John and Hezekiah Alexander House Charlotte, NC, John Wells my 5th great grandfather purchased 150 acres from John February 15, 1797, Chance meeting of descendants

 

John Wells, my 5th great grandfather, built a house just north of the Battle of Kings Mountain battlefield during the American Revolution. The house is still standing and inhabited. The Old Wells cemetery is across the road.

John Wells signed the Tryon Resolves on August 15, 1775.

John Wells purchased 150 acres of land from John Alexander on February 15, 1797.

Approximately 10 years ago I was at a Christmas party in Charlotte. I had been there awhile and predictably headed toward the desert table and the chocolate cake.

On the way I noticed a woman headed in the same direction whom I had never seen before.

We began conversing, exchanging the normal social niceties of who we were and where we were from.

I stated that I had lived most of my life in Guilford County, but my ancestral roots were in the Kings Mountain area.

She stated that her roots went back to the Charlotte area and the Alexander House.

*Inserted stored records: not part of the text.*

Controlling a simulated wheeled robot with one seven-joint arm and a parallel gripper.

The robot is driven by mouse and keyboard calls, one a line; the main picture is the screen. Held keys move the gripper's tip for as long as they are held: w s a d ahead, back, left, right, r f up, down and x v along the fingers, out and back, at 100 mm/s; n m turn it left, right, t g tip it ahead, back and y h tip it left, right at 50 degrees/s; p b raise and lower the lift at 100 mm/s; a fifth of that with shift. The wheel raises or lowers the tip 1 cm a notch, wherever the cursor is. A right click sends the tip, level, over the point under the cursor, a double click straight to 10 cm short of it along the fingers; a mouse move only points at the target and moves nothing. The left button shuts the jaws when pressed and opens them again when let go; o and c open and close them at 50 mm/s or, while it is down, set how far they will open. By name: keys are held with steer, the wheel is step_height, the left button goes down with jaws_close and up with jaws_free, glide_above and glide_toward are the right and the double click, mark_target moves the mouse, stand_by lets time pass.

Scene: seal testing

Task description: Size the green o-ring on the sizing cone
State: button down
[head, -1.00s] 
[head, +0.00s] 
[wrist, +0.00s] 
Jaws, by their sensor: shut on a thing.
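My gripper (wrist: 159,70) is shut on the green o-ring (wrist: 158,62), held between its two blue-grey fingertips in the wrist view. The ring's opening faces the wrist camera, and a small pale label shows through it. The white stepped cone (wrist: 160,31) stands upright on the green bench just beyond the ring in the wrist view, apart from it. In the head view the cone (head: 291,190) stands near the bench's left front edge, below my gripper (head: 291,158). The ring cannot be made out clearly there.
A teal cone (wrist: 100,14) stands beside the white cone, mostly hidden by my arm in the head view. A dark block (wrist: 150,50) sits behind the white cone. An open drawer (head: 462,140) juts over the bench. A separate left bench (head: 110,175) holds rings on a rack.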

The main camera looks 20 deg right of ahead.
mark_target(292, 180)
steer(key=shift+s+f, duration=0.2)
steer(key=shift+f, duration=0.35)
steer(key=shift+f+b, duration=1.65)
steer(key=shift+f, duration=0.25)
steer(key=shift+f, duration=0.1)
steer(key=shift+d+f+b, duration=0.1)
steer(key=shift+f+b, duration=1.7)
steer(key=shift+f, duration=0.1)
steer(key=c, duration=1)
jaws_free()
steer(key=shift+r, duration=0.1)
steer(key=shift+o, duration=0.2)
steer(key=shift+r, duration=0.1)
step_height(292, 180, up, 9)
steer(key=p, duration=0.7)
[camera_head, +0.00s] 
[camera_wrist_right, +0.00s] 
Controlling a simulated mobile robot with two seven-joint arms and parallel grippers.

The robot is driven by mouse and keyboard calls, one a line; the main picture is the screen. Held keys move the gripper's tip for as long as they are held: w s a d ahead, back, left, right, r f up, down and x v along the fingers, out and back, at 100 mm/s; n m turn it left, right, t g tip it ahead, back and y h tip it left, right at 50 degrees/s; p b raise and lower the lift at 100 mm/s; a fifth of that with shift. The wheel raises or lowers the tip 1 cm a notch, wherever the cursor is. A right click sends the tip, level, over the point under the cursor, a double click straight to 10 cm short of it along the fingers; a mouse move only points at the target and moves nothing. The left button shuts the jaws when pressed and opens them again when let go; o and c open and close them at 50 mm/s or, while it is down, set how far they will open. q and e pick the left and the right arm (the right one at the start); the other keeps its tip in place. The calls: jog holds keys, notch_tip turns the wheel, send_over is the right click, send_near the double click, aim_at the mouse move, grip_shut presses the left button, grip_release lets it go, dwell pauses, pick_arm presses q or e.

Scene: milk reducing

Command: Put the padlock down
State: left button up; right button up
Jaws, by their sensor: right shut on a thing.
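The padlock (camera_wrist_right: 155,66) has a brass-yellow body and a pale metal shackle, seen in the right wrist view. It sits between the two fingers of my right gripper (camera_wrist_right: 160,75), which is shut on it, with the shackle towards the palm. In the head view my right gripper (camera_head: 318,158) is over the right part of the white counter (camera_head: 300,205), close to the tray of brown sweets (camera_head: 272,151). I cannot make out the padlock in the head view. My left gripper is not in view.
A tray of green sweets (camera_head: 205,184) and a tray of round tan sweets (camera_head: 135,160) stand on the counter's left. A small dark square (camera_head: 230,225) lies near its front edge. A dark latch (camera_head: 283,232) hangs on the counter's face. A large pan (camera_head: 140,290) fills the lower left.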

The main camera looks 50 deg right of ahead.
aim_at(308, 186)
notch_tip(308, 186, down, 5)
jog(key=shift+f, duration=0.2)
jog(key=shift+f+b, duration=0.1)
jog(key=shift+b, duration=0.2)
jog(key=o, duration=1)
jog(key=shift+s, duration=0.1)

I remembered from my genealogical research that my ancestor John Wells had purchased the land from her ancestor John Alexander.

What were the odds!?

From the Hezekiah Alexander House Historical site.

“Hezekiah Alexander was born January 13, 1722, in Cecil County, Maryland. He was the son of James Alexander and Margaret McKnitt. His grandfather, Joseph Alexander, had emigrated to Maryland in the early years of the eighteenth century. Sometime after 1754, Hezekiah, as well as his brother, John McKnitt, emigrated to North Carolina.

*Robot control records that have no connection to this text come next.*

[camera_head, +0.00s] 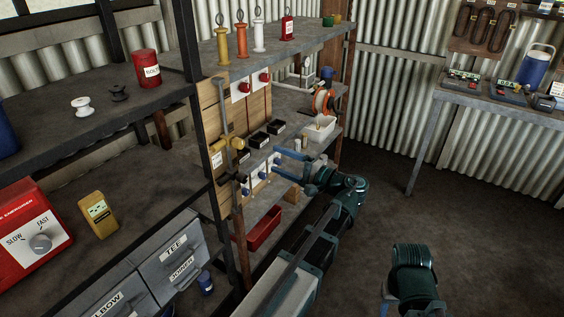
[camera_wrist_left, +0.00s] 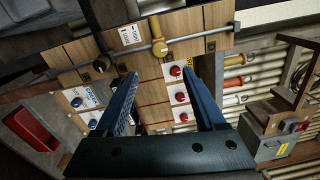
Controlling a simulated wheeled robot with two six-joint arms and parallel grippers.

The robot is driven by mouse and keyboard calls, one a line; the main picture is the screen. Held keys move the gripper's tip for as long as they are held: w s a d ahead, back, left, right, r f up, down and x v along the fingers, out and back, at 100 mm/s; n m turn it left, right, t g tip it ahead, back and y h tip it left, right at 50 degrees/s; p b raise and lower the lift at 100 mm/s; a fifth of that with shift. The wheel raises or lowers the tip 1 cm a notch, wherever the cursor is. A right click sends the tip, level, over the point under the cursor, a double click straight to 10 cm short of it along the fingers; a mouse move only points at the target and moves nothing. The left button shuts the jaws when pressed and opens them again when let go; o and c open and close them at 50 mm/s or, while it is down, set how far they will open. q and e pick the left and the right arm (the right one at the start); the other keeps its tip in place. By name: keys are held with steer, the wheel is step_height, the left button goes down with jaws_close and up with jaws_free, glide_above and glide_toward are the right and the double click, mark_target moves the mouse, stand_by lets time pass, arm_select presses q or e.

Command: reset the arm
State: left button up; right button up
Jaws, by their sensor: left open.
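My left gripper (camera_head: 277,168) is open and empty, its two blue fingers pointing at the wooden panel on the shelf unit. The left wrist view shows the same gripper (camera_wrist_left: 160,75) with its fingers spread and nothing between them. Behind the fingers, the wooden panel (camera_wrist_left: 150,100) carries white plates with red knobs (camera_wrist_left: 180,97) and blue knobs (camera_wrist_left: 77,102). A pipe with a yellow valve (camera_head: 236,142) crosses the panel; this valve (camera_wrist_left: 158,45) also shows in the left wrist view. My right arm is at the bottom right of the head view; its jaws are mostly hidden.
A red bin (camera_head: 264,228) sits low on the unit, and a white tray (camera_head: 319,128) stands on a shelf. Shelves with a red can (camera_head: 146,68) are at left. A workbench (camera_head: 425,90) stands at back right. The floor (camera_head: 470,210) between is clear.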

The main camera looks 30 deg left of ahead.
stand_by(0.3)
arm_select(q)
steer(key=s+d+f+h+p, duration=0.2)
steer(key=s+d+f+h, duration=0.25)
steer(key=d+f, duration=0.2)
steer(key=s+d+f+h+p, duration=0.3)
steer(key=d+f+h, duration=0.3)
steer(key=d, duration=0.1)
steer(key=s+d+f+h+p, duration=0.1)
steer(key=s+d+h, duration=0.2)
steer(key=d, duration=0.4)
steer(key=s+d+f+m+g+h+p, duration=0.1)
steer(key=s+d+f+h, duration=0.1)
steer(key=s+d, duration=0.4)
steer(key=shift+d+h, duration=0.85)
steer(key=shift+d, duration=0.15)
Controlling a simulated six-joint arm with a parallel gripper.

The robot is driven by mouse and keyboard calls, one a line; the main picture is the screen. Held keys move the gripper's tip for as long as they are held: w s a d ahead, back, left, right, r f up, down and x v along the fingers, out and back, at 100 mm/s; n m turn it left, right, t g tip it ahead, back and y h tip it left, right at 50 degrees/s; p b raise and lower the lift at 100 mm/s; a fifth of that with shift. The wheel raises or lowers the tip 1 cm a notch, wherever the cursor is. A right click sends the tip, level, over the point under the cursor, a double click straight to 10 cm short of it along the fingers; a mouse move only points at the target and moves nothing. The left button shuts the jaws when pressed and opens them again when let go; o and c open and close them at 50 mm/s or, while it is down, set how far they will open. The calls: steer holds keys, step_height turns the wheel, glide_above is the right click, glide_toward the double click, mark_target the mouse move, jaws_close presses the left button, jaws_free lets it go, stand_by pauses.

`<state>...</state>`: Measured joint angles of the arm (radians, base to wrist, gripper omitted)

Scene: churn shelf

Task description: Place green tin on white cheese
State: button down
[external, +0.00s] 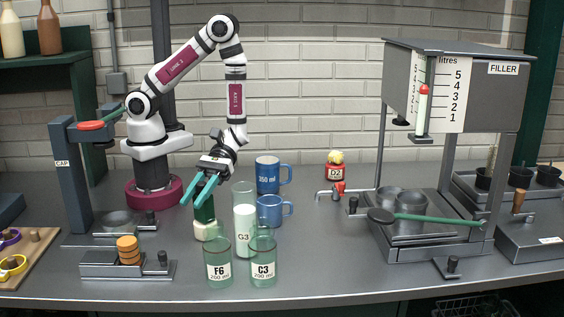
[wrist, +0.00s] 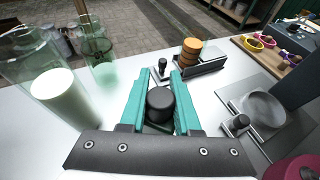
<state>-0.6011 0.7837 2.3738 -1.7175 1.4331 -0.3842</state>
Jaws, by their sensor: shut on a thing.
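My gripper (external: 189,201) has teal fingers pointing down to the front at the tin. In the wrist view my gripper (wrist: 158,76) is shut on the tin, with its black round top (wrist: 160,104) between the fingers. The tin's lower part and the cheese are mostly hidden there.
Glasses G3 (external: 244,239), F6 (external: 218,272) and C3 (external: 263,270) stand close to the right and front. Blue mugs (external: 268,176) are behind them. A press with orange discs (external: 128,250) is at left. The filler (external: 440,95) stands at right, with free counter before it.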

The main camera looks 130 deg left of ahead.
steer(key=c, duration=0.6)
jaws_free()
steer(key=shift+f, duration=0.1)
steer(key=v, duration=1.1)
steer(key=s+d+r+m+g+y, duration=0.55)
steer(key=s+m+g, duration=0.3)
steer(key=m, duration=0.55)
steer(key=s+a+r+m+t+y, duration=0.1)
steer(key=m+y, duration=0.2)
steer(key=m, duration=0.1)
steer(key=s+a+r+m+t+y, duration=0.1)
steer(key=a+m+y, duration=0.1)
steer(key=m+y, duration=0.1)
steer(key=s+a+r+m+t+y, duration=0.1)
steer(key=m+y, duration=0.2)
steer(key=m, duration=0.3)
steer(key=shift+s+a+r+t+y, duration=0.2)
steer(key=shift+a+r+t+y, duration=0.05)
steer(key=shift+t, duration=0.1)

The Alexanders quickly established themselves in their new home, Mecklenburg County. Although Hezekiah had come to North Carolina as a blacksmith, it was as a farmer that he made his fortune. On April 1, 1767, he purchased, from his brother John, a tract of land containing over three hundred acres located on a branch of Sugar Creek. It was here that in 1774 he built a stone house to accommodate his wife, Mary Sample, and their growing family. The house was to remain Hezekiah’s residence until his death in 1801, and became the center of his expanding farming enterprises. Both Hezekiah and John McKnitt Alexander were active in the affairs of their county. John was a crown surveyor and county magistrate. Hezekiah played an active role in the church, being an elder in the Sugaw Creek Presbyterian Church. He was also a trustee of Queens College, chartered in 1771, renamed Liberty Hall in 1774. Both brothers numbered among their friends and associates the prominent community leaders of Mecklenburg; among these were Thomas Polk, William Sample, Ephraim Brevard, the Phifers, the Averys, and Jeremiah MaCafforty.

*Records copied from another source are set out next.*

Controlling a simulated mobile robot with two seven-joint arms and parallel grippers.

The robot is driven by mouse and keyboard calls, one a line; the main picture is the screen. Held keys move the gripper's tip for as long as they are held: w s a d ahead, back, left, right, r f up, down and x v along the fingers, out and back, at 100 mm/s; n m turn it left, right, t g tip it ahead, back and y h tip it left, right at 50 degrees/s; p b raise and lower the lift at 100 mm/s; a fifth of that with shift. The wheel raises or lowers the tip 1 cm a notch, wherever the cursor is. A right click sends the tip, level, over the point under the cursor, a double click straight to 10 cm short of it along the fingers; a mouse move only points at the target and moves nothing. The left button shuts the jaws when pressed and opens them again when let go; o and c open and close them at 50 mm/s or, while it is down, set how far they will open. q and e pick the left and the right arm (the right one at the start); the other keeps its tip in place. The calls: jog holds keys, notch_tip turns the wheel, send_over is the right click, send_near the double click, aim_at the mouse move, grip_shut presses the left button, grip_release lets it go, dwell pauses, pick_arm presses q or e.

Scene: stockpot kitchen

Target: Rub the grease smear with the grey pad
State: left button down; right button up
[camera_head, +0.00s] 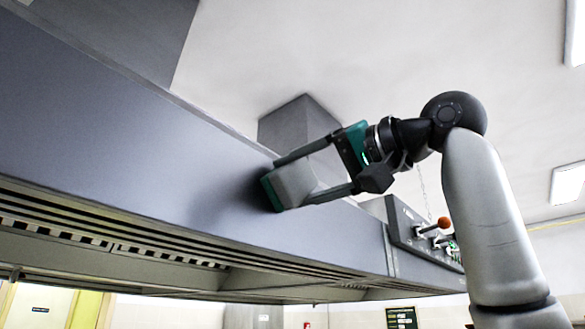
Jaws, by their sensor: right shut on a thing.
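My right gripper (291,182) is shut on the grey pad (297,186), one finger above it and one below. The pad is a pale grey block with a dark green layer on its left face. That face is at the front of the grey-blue extractor hood (130,150) and appears to touch it. A soft dark patch shows on the hood around and left of the pad. I cannot tell whether it is the grease smear or a shadow. Any part of the smear behind the pad is hidden. My left gripper is out of view.
A control panel (407,228) with an orange-red knob (444,223) is on the hood's right end, below my right arm. A grey duct (298,128) rises behind the hood to the ceiling. The hood's slotted underside (110,240) runs along the lower left.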

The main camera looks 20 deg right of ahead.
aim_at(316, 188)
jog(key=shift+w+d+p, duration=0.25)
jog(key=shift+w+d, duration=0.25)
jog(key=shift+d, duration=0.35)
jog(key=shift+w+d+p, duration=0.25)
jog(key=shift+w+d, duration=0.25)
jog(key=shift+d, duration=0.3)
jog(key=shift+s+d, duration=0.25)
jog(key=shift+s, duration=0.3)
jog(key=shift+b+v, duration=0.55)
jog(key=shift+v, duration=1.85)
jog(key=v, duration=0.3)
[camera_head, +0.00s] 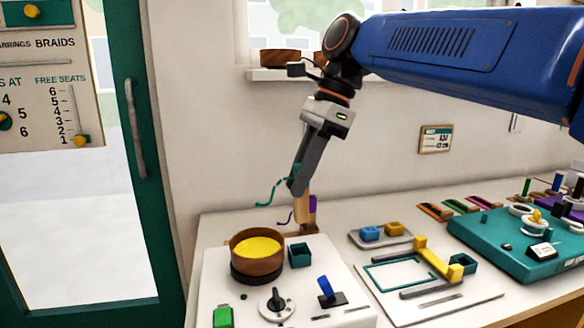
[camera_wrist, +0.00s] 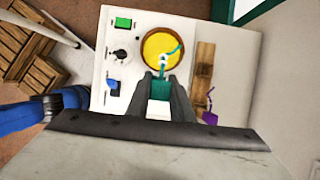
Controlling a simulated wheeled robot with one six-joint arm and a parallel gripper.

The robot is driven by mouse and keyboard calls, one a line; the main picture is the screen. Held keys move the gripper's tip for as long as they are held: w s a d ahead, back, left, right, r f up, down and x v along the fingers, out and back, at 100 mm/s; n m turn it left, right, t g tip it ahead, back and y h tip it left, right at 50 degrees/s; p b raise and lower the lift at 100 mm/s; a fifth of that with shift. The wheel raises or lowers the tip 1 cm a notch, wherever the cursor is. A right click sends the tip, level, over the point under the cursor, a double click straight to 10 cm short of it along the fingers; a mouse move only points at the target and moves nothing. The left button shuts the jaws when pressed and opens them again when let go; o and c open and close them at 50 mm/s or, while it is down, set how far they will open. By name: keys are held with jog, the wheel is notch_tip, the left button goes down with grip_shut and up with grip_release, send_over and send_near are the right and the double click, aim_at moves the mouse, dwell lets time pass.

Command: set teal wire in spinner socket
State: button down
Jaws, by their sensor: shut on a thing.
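My gripper (camera_head: 296,186) is shut on the teal wire (camera_head: 268,193), above the back of the white spinner unit (camera_head: 225,290). The wire's curly end sticks out to the left in the head view. In the wrist view, its teal handle (camera_wrist: 160,84) sits between the fingers, and the wire overlaps the wooden bowl of yellow beads (camera_wrist: 147,45). The bowl (camera_head: 257,247) stands on the unit. The teal square socket (camera_head: 299,256) is beside the bowl on its right, below my gripper. I cannot make the socket out separately in the wrist view.
A wooden rack (camera_head: 302,207) with a purple wire (camera_head: 312,206) stands behind the unit. A green button (camera_head: 222,316), black knob (camera_head: 277,304) and blue lever (camera_head: 326,290) are on the unit. A tray (camera_head: 381,239) and a teal board (camera_head: 500,250) lie to the right.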

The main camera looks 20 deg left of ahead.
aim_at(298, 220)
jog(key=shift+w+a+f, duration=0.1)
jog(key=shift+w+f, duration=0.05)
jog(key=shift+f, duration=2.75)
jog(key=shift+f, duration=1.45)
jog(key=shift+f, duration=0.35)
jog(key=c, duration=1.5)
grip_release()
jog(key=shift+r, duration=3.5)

With the approach of the Revolution, both of the Alexander brothers became increasingly involved in the events which would culminate in independence from Great Britain. In 1775 both men were members of the Mecklenburg County Committee of Safety. On August 21, 1775, Hezekiah was appointed by the Provincial Congress meeting in Hillsborough to the Salisbury District Committee of Safety which was to serve as the local governing body for a multi-county area. In November, 1776, Hezekiah joined other state delegates at Halifax to form the Fifth Provincial Congress which was charged with the task of writing the first state constitution. After the Halifax Congress, Hezekiah joined the Fourth Regiment of North Carolina Troops as Paymaster.

Hezekiah Alexander’s stone house is possibly the only extant structure belonging to a framer of the state’s first constitution.”